Wang, a native of the inland province of Anhui, had a varied career before entering politics. Wang worked as a food processing factory supervisor, was appointed to be the deputy head of the powerful National Development and Planning Agency, was deputy secretary general of the State Council, and was the party secretary in the southwestern city of Chongqing. Now, he is the party secretary of Guangdong province, the wealthiest in China and home to the bulk of its manufacturing companies. In 2008, Wang sought to transform Guangdong from the world's factory floor to an innovation center, and he began enforcing new labor laws and environmental standards that led to the closure of a large swath of factories. His plan -- nicknamed the "Empty the Cage for the New Birds" -- was a victim of bad timing. The job losses from his campaign, combined with job losses from the economic downturn, have led to large incidents of urban unrest over the past few months.

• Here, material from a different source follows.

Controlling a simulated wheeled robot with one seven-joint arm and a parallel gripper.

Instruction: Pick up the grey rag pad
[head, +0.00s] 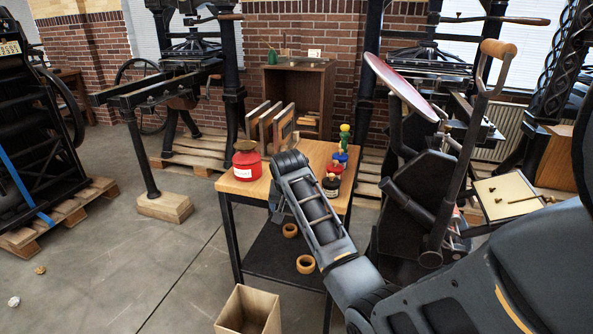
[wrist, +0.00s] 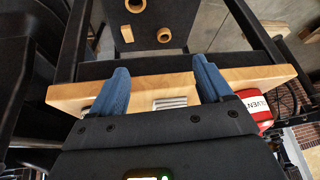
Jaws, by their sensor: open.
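In the wrist view my gripper (wrist: 160,66) is open, its two blue fingers apart with nothing held between them. A small grey striped thing (wrist: 171,102), which looks like the grey rag pad, lies on the wooden table top (wrist: 240,78) between the fingers, nearer their base. Its near side is cut off by the dark gripper body. I cannot tell the height between fingers and pad. In the head view my arm covers the middle of the table (head: 240,188), and no pad can be made out there.
A red can (head: 247,165) stands at the table's left, wooden frames (head: 270,127) at the back, small ink pots (head: 333,175) at the right. Wooden rings (head: 305,264) lie on the lower shelf. An open box (head: 250,312) stands in front. A press (head: 425,180) stands close right.

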Wang is considered one of the most innovative of the group of new leaders, but his efforts have not been met with enthusiasm from the central government. Last year, as the global financial crisis began to hit China, Wang said that he felt small-to-medium companies should eventually be eliminated, while Premier Wen Jiabao said he felt it was important to protect them. Earlier this year, he sought to reinstate a weeklong national holiday in May for residents of Guangdong, but was rebuffed by central government authorities who said that provinces did not hold that kind of power.